> TASK INSTRUCTIONS: Each line from the one that contains "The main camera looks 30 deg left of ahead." to the end of the material must be set down exactly, and no line before it.

::::::::::

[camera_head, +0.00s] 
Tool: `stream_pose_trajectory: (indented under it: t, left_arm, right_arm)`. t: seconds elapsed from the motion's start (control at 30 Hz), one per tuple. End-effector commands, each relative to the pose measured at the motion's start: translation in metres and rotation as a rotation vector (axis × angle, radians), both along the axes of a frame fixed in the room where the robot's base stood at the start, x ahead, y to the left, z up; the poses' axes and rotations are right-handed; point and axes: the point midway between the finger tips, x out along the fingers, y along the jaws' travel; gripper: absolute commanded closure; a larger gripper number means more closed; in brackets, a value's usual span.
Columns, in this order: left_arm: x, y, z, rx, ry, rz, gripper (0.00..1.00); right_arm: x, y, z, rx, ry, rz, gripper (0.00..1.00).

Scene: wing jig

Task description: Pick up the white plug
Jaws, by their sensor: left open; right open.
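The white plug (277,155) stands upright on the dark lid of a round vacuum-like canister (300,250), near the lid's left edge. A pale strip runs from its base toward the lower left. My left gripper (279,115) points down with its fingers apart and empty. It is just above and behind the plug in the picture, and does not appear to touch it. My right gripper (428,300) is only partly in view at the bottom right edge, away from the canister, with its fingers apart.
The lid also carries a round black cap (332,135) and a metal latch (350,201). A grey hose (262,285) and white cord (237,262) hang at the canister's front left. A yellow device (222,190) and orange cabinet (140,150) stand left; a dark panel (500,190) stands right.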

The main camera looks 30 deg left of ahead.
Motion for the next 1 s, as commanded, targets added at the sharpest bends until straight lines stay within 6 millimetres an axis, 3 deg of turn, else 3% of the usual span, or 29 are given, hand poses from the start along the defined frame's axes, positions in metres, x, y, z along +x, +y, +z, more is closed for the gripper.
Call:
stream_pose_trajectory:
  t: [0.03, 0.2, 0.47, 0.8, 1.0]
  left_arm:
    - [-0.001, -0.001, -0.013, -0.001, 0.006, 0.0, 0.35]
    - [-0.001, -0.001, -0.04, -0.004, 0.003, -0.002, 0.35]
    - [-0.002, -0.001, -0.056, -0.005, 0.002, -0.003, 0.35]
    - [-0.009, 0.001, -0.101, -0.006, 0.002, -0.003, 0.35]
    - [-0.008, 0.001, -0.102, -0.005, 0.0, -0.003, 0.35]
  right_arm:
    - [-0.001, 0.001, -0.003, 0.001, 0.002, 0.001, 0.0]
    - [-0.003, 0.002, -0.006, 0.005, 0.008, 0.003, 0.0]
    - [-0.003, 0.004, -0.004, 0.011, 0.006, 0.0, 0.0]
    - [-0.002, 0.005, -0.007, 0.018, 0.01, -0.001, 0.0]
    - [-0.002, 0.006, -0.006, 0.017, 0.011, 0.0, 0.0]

::::::::::

> THE RESPONSE:
The main camera looks 30 deg left of ahead.
Motion for the next 1 s, as commanded, targets added at the sharpest bends until straight lines stay within 6 millimetres an axis, 3 deg of turn, else 3% of the usual span, or 29 are given, hand poses from the start along the defined frame's axes, positions in metres, x, y, z along +x, +y, +z, more is closed for the gripper.
Call:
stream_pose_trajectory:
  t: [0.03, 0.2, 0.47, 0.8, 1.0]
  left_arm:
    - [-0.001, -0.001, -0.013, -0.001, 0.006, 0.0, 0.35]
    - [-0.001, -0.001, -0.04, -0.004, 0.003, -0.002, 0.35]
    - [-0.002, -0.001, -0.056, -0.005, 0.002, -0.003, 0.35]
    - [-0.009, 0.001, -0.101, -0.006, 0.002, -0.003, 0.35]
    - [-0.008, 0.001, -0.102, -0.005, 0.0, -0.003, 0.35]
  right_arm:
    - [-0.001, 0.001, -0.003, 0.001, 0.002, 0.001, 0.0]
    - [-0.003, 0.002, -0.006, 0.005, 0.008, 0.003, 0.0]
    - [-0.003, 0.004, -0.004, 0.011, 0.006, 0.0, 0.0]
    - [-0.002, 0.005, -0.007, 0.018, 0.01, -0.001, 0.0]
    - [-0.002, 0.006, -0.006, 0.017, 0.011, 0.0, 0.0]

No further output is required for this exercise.